• **WHAT THE EXERCISE ASKS**
Quote the listing below in its entirety, omitting every image.
--- Start of AVAILABLE DATA ---
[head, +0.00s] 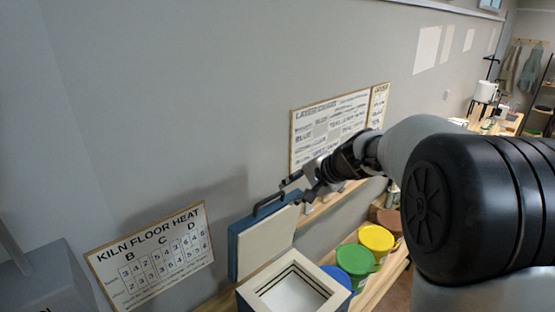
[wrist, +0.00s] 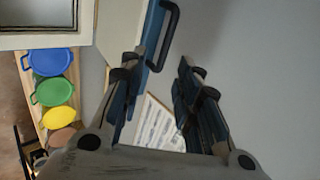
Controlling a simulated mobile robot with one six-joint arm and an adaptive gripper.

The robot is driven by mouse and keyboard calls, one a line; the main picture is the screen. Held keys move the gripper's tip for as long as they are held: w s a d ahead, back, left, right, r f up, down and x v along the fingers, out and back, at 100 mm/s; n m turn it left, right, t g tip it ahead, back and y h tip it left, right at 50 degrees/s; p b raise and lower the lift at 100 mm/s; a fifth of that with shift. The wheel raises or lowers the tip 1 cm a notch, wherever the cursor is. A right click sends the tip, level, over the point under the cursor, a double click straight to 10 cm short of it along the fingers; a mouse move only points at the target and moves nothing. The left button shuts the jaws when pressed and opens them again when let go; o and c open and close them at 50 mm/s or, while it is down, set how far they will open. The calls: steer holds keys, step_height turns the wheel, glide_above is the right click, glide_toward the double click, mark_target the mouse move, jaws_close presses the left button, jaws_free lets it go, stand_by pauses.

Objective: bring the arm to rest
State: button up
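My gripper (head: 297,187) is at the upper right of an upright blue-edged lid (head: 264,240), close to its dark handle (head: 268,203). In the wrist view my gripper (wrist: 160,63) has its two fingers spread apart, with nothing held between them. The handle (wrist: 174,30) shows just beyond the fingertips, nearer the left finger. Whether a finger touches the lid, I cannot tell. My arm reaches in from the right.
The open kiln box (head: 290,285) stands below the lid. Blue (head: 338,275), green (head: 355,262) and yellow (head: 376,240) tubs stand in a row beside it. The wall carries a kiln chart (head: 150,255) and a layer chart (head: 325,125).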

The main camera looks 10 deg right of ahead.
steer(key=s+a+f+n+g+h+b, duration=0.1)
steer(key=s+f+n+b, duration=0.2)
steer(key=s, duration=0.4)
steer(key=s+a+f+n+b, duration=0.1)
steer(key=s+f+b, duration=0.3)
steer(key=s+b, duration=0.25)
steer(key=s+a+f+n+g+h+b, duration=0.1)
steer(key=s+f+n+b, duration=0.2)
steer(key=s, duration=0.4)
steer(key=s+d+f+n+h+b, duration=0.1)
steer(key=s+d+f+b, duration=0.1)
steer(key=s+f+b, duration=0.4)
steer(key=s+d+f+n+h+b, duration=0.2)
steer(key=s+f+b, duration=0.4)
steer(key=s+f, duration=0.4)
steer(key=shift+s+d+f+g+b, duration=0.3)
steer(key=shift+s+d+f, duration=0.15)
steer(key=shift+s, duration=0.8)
--- End of AVAILABLE DATA ---
• **SOLUTION BELOW**
[head, +0.00s] 
[wrist, +0.00s] 
Controlling a simulated mobile robot with one six-joint arm and an adaptive gripper.

The robot is driven by mouse and keyboard calls, one a line; the main picture is the screen. Held keys move the gripper's tip for as long as they are held: w s a d ahead, back, left, right, r f up, down and x v along the fingers, out and back, at 100 mm/s; n m turn it left, right, t g tip it ahead, back and y h tip it left, right at 50 degrees/s; p b raise and lower the lift at 100 mm/s; a fifth of that with shift. The wheel raises or lowers the tip 1 cm a notch, wherever the cursor is. A right click sends the tip, level, over the point under the cursor, a double click straight to 10 cm short of it along the fingers; a mouse move only points at the target and moves nothing. The left button shuts the jaws when pressed and opens them again when let go; o and c open and close them at 50 mm/s or, while it is down, set how far they will open. The calls: steer holds keys, step_height turns the wheel, glide_above is the right click, glide_toward the double click, mark_target the mouse move, jaws_close presses the left button, jaws_free lets it go, stand_by pauses.

Objective: bring the arm to rest
State: button up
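My gripper (head: 297,187) is at the upper right of an upright blue-edged lid (head: 264,240), close to its dark handle (head: 268,203). In the wrist view my gripper (wrist: 160,63) has its two fingers spread apart, with nothing held between them. The handle (wrist: 174,30) shows just beyond the fingertips, nearer the left finger. Whether a finger touches the lid, I cannot tell. My arm reaches in from the right.
The open kiln box (head: 290,285) stands below the lid. Blue (head: 338,275), green (head: 355,262) and yellow (head: 376,240) tubs stand in a row beside it. The wall carries a kiln chart (head: 150,255) and a layer chart (head: 325,125).

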The main camera looks 10 deg right of ahead.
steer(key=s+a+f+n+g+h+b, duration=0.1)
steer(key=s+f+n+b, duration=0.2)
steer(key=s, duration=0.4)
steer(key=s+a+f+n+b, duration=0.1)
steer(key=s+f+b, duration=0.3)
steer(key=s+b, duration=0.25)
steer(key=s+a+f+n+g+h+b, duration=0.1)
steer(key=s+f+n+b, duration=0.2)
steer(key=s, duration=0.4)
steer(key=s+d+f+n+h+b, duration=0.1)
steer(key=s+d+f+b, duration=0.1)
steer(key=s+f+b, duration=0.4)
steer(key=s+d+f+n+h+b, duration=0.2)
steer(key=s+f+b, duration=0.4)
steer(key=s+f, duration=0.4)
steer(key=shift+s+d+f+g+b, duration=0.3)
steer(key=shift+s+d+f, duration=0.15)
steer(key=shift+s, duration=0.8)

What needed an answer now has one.